#### [Aim of the exercise]
Starting at the line that has "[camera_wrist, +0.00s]" and stopping after the line that has "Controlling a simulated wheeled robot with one", reproduce the listing below exactly; omit everything else.

Records excerpted from a collection
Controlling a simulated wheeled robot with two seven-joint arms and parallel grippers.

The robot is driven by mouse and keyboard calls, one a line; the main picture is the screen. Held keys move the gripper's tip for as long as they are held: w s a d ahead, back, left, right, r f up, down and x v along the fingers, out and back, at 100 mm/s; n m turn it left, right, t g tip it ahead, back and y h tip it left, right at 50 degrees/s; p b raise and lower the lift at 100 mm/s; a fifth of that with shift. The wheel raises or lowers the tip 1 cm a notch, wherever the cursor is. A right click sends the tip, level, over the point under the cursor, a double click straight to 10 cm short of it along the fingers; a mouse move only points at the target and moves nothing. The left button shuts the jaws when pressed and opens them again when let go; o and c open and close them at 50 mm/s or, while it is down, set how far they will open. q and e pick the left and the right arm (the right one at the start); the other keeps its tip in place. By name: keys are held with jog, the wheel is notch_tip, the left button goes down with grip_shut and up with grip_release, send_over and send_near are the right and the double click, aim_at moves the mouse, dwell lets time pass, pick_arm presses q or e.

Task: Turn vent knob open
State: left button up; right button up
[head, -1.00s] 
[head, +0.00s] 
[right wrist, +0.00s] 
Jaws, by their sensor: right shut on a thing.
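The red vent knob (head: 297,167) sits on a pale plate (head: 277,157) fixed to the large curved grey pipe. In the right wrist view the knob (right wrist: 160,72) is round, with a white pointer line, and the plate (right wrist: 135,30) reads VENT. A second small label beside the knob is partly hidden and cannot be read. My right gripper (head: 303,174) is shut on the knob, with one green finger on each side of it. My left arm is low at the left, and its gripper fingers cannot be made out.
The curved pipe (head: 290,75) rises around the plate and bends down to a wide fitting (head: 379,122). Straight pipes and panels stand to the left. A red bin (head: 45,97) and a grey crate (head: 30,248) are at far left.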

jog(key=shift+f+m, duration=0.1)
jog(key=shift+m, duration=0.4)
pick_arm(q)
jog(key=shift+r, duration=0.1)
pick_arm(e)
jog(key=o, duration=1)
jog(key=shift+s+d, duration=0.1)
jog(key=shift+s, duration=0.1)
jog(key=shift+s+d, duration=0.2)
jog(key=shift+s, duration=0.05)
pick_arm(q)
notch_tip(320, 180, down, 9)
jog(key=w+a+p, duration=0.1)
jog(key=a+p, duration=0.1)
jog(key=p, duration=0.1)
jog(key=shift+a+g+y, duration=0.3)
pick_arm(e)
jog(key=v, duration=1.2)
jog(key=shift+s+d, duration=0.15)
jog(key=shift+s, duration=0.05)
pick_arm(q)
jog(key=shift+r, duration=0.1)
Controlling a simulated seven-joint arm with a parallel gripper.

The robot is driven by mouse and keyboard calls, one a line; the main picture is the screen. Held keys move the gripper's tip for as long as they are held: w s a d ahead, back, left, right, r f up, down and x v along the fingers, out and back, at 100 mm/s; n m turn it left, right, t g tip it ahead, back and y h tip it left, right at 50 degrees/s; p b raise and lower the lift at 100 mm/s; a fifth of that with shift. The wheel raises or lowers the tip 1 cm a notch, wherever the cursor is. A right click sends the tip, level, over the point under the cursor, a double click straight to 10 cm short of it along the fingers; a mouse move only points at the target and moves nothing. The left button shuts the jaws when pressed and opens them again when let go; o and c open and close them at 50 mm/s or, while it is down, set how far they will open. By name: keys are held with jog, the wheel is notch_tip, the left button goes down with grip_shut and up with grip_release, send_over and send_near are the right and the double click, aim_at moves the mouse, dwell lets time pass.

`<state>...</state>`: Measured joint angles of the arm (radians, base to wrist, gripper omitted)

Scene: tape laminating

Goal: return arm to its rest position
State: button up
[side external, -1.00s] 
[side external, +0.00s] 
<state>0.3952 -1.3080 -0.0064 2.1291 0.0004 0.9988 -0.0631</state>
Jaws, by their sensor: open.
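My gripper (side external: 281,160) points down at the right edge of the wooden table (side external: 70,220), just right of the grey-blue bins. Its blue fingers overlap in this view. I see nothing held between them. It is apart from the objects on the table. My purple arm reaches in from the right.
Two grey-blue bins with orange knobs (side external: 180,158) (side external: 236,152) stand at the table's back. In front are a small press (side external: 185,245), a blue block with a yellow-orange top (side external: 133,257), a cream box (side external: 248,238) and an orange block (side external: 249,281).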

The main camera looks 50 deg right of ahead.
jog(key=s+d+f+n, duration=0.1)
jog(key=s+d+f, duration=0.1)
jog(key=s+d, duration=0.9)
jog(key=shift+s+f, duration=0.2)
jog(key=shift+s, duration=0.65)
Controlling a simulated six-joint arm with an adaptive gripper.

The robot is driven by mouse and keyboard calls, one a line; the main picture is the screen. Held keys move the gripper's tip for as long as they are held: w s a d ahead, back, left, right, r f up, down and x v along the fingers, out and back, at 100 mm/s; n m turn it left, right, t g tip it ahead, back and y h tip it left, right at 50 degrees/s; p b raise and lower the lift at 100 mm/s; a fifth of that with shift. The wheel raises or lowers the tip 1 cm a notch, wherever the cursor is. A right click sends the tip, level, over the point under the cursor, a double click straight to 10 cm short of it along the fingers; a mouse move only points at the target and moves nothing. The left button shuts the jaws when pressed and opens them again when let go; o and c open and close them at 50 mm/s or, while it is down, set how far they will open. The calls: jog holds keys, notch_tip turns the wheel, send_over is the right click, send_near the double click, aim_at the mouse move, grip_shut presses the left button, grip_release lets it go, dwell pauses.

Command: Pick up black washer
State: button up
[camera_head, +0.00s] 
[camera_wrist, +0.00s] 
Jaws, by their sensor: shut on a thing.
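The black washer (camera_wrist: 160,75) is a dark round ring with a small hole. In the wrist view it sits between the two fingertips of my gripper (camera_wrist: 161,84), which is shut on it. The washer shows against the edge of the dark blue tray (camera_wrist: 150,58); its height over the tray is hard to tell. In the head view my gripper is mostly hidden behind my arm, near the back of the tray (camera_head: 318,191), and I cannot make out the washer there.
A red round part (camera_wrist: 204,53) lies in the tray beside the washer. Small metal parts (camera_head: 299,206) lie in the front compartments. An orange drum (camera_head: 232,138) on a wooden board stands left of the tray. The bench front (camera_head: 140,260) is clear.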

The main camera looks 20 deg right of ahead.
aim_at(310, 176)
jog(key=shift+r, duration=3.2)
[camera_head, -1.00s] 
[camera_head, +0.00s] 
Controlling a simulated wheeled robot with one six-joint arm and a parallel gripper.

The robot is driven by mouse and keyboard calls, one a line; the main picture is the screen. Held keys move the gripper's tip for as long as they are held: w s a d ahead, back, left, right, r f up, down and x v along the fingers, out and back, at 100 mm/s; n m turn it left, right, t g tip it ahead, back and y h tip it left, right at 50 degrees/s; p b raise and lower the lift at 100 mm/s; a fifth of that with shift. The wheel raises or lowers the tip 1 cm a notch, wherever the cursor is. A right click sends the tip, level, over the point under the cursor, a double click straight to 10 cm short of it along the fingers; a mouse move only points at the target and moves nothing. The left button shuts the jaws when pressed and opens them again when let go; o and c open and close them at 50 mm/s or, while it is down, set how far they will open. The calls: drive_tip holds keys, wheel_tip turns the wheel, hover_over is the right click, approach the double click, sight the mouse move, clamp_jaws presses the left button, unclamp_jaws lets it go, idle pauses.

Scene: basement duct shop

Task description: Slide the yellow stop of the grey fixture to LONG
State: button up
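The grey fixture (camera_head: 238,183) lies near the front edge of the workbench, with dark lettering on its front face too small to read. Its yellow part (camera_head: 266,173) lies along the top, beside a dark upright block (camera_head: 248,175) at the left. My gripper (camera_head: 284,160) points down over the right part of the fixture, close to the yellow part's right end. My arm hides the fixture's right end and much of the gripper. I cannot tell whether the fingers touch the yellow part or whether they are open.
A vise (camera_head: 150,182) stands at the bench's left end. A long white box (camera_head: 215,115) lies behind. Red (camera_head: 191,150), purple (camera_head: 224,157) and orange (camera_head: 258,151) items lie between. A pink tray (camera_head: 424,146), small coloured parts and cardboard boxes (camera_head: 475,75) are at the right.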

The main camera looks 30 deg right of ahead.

#### [Result]
[camera_wrist, +0.00s] 
Jaws, by their sensor: shut on a thing.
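The black washer (camera_wrist: 160,75) is a dark round ring with a small hole. In the wrist view it sits between the two fingertips of my gripper (camera_wrist: 161,84), which is shut on it. The washer shows against the edge of the dark blue tray (camera_wrist: 150,58); its height over the tray is hard to tell. In the head view my gripper is mostly hidden behind my arm, near the back of the tray (camera_head: 318,191), and I cannot make out the washer there.
A red round part (camera_wrist: 204,53) lies in the tray beside the washer. Small metal parts (camera_head: 299,206) lie in the front compartments. An orange drum (camera_head: 232,138) on a wooden board stands left of the tray. The bench front (camera_head: 140,260) is clear.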

The main camera looks 20 deg right of ahead.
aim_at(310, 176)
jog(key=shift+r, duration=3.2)
[camera_head, -1.00s] 
[camera_head, +0.00s] 
Controlling a simulated wheeled robot with one six-joint arm and a parallel gripper.

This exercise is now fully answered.